EXERCISE
Repeat the listing in full, preserving every character.

──────── DATA EXTRACT

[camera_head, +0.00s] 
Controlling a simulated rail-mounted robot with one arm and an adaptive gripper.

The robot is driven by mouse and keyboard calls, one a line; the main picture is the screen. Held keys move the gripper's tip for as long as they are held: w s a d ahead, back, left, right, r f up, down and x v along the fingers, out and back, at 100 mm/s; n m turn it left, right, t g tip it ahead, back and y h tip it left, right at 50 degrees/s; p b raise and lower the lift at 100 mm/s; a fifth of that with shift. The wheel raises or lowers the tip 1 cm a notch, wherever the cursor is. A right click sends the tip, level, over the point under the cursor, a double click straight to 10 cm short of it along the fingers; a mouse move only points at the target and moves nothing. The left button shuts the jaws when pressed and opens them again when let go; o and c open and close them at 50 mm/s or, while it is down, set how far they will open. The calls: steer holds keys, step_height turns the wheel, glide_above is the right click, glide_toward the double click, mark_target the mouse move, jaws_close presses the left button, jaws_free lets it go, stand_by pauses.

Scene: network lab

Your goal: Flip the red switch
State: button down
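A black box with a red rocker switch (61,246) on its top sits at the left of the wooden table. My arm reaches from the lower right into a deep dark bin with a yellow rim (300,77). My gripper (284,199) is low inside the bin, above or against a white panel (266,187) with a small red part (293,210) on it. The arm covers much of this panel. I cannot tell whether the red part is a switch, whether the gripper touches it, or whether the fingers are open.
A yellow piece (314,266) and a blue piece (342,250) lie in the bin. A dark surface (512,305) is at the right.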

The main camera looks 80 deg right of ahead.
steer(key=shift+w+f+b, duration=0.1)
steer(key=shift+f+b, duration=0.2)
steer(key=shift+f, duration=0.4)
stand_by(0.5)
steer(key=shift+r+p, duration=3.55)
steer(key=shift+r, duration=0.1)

────────────────

SOLUTION TO THIS EXERCISE
[camera_head, +0.00s] 
Controlling a simulated rail-mounted robot with one arm and an adaptive gripper.

The robot is driven by mouse and keyboard calls, one a line; the main picture is the screen. Held keys move the gripper's tip for as long as they are held: w s a d ahead, back, left, right, r f up, down and x v along the fingers, out and back, at 100 mm/s; n m turn it left, right, t g tip it ahead, back and y h tip it left, right at 50 degrees/s; p b raise and lower the lift at 100 mm/s; a fifth of that with shift. The wheel raises or lowers the tip 1 cm a notch, wherever the cursor is. A right click sends the tip, level, over the point under the cursor, a double click straight to 10 cm short of it along the fingers; a mouse move only points at the target and moves nothing. The left button shuts the jaws when pressed and opens them again when let go; o and c open and close them at 50 mm/s or, while it is down, set how far they will open. The calls: steer holds keys, step_height turns the wheel, glide_above is the right click, glide_toward the double click, mark_target the mouse move, jaws_close presses the left button, jaws_free lets it go, stand_by pauses.

Scene: network lab

Your goal: Flip the red switch
State: button down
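A black box with a red rocker switch (61,246) on its top sits at the left of the wooden table. My arm reaches from the lower right into a deep dark bin with a yellow rim (300,77). My gripper (284,199) is low inside the bin, above or against a white panel (266,187) with a small red part (293,210) on it. The arm covers much of this panel. I cannot tell whether the red part is a switch, whether the gripper touches it, or whether the fingers are open.
A yellow piece (314,266) and a blue piece (342,250) lie in the bin. A dark surface (512,305) is at the right.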

The main camera looks 80 deg right of ahead.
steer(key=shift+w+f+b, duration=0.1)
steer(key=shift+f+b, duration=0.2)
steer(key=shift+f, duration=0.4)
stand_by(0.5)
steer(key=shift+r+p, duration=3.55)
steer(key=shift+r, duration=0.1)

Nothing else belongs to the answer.